**Recorded robot episodes:**
****************

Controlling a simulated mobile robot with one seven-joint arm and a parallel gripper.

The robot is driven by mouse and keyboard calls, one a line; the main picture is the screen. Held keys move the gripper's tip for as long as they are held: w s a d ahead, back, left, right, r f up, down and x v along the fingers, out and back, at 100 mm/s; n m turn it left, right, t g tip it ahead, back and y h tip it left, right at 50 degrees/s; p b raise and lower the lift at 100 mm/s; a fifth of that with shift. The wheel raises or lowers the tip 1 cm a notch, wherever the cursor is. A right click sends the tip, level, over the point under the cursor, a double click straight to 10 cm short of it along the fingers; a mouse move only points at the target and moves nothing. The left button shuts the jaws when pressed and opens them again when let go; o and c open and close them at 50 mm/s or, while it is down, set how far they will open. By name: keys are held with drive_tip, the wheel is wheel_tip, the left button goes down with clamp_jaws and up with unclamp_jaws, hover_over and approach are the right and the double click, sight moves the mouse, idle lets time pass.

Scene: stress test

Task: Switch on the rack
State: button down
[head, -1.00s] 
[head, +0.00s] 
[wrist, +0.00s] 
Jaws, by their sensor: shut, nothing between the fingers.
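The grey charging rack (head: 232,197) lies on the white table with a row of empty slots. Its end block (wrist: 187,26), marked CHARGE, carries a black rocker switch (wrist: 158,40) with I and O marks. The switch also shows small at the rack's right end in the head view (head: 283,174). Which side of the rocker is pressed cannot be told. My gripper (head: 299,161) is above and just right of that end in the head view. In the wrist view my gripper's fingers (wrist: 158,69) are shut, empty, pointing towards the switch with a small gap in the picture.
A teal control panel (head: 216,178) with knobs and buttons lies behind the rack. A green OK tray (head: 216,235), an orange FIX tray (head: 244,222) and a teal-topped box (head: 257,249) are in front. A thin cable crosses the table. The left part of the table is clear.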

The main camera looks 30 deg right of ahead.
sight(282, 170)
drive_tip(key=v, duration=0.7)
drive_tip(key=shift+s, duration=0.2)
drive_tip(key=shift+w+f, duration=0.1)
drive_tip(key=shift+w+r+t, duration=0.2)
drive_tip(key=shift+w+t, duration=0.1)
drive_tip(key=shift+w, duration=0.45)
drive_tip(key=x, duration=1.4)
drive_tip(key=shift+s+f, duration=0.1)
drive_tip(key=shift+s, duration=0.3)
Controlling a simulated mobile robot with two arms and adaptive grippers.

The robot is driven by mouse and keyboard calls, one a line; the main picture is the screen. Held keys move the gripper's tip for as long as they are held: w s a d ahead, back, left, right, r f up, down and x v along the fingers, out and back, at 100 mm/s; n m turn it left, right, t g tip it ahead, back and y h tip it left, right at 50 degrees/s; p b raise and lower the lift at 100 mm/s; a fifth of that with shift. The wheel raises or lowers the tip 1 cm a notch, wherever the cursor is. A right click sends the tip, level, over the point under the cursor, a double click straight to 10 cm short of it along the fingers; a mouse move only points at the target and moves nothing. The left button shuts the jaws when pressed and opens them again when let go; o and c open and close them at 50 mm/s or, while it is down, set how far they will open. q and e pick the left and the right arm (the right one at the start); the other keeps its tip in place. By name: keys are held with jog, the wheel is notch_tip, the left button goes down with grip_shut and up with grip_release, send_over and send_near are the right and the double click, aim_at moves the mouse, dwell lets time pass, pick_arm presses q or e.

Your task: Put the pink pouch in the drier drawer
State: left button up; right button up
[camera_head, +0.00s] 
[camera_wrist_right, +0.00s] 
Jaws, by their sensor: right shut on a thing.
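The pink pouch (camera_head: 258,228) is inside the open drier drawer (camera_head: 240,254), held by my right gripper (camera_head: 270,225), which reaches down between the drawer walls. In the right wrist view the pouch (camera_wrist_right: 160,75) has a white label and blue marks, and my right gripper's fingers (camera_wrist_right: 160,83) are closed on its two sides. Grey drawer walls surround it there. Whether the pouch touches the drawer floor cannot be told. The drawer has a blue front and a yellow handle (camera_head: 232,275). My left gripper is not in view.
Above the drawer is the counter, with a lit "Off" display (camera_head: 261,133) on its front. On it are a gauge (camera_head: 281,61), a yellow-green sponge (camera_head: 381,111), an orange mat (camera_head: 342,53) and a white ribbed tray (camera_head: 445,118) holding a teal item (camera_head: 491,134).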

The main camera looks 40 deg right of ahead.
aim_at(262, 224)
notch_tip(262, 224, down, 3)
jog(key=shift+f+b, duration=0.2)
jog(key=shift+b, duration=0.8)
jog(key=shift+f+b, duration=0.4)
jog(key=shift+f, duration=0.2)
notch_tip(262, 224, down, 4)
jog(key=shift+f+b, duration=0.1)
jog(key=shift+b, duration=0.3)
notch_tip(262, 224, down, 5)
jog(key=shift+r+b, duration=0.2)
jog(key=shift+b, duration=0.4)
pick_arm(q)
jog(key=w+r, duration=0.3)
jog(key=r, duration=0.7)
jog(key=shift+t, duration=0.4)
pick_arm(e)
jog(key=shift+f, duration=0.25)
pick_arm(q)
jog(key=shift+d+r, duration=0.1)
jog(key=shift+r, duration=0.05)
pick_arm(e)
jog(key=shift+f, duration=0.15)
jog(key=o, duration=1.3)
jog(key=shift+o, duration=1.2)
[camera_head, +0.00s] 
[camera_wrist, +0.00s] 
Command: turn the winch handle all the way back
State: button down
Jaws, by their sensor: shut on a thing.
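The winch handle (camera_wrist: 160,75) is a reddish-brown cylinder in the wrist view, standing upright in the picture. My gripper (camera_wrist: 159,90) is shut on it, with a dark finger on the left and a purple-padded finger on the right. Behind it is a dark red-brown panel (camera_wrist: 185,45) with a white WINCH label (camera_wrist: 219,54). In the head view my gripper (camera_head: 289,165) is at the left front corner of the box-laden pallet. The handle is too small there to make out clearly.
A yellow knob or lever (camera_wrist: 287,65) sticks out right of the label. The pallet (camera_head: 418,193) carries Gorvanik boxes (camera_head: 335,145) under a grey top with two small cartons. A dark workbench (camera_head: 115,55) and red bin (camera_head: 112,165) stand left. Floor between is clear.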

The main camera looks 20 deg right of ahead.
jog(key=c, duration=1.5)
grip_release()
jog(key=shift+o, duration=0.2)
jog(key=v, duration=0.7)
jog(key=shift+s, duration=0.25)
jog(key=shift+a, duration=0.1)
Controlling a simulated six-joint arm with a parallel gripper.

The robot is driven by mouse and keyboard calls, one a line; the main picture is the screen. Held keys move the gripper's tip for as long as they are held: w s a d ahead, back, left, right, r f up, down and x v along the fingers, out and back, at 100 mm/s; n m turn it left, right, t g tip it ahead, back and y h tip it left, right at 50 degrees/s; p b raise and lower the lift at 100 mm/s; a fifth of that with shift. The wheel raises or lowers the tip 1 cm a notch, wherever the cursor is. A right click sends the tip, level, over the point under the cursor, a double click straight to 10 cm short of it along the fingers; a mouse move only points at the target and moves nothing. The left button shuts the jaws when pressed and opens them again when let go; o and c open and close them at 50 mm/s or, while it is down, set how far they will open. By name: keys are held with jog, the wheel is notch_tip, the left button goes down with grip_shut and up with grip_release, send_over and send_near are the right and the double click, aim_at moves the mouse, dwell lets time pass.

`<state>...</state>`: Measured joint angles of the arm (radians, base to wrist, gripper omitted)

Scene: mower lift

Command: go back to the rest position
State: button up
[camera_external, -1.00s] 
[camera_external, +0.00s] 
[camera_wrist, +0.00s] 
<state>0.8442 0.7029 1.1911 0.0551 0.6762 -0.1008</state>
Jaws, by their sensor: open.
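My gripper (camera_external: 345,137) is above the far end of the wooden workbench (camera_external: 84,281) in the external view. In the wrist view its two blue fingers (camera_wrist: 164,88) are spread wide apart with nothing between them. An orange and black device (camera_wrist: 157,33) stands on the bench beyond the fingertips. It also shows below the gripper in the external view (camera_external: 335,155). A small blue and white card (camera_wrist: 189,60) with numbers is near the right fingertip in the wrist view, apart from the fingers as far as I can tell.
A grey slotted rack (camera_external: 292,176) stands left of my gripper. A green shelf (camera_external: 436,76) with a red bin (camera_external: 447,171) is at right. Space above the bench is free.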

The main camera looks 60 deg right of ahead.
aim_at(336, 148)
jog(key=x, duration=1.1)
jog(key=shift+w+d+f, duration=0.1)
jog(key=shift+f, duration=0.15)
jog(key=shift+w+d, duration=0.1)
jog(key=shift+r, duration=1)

****************

In the listing above, locate the line containing "The main camera looks 20 deg right of ahead." and the line containing "Controlling a simulated six-joint", then transcribe both and every line between them verbatim.

The main camera looks 20 deg right of ahead.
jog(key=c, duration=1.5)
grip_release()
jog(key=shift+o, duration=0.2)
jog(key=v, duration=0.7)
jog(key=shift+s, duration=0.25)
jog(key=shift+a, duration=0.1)
Controlling a simulated six-joint arm with a parallel gripper.

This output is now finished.